Optimization Seminar: Gabor Pataki
Proving infeasibility in semidefinite programming: how elementary row operations help
Gabor Pataki, University of North Carolina at Chapel Hill
Semidefinite programs (SDPs) — optimization problems with linear constraints and semidefinite matrix variables — are some of the most useful, versatile, and popular optimization problems of the last three decades.
A fundamental, and difficult issue in SDP is proving infeasibility. SDP has a kind of Farkas’ lemma, i.e., a certain alternative system, but this often fails to prove infeasibility.
I will show that we can always prove infeasibility using a surprisingly simple tool: we can transform SDPs to a normal form that makes the infeasibility trivial to recognize. The transformation is very simple, as it mostly uses elementary row operations coming from Gaussian elimination, and it builds on the idea of facial reduction. Thus our normal form of SDPs is analogous to the row echelon form of a linear system of equations.
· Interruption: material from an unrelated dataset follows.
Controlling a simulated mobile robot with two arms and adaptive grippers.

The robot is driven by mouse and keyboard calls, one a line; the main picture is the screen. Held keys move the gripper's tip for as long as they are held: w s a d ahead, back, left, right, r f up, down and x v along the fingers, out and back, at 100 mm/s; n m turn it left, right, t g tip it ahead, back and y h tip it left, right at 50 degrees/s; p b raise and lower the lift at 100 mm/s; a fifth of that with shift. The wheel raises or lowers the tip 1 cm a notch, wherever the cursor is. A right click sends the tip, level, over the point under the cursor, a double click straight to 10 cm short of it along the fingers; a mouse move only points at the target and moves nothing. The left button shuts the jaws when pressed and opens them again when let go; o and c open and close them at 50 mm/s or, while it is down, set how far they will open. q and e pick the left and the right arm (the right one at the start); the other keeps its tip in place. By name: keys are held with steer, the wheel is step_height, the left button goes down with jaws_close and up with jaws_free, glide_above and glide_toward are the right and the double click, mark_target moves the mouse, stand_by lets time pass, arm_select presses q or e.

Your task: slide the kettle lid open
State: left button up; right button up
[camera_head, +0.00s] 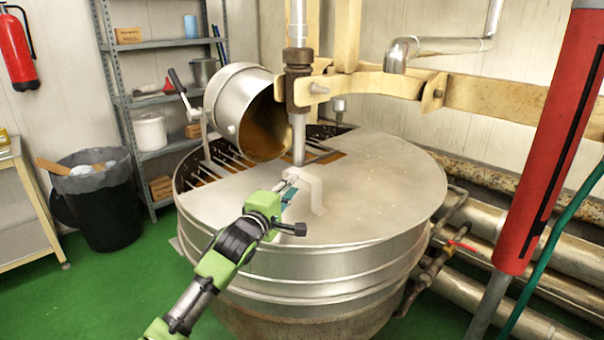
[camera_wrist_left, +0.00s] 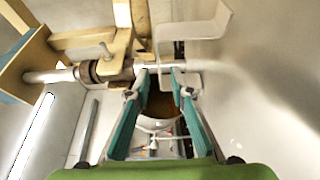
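The kettle (camera_head: 320,265) is a large round steel vessel. Its flat grey metal lid (camera_head: 385,190) covers most of the top, with a grated opening (camera_head: 215,165) showing at the back left. A bent strip handle (camera_head: 312,188) stands up from the lid; it also shows in the left wrist view (camera_wrist_left: 222,22). My left gripper (camera_head: 290,184) is just left of the handle, low over the lid. In the left wrist view its two teal fingers (camera_wrist_left: 160,70) are apart with nothing between them. The right fingertip is close to the handle; contact cannot be told. My right gripper is out of view.
A tilted steel bucket (camera_head: 232,100) and a vertical shaft (camera_head: 298,95) stand over the kettle's back. A red cylinder (camera_head: 560,130) and pipes (camera_head: 480,245) are at the right. A shelf (camera_head: 165,100) and black bin (camera_head: 100,205) are at the left. Green floor is free at front left.

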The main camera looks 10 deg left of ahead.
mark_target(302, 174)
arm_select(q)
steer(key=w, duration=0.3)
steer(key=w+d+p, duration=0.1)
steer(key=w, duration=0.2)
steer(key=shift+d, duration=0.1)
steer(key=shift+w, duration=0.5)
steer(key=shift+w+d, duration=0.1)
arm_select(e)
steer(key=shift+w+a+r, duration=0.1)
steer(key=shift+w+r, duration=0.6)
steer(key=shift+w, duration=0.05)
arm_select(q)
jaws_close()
The normal form has theoretical uses: for example, it gives a simple proof that SDP feasibility is in co-NP in the real number model of computing. The normal form also has computational uses: in many cases it helps to recognize infeasibility in practice.
The talk relies only on knowledge of elementary linear algebra. Most of this work is joint with Minghui Liu. Some other parts are joint work with Yuzixuan Zhu and Quoc Tran-Dinh.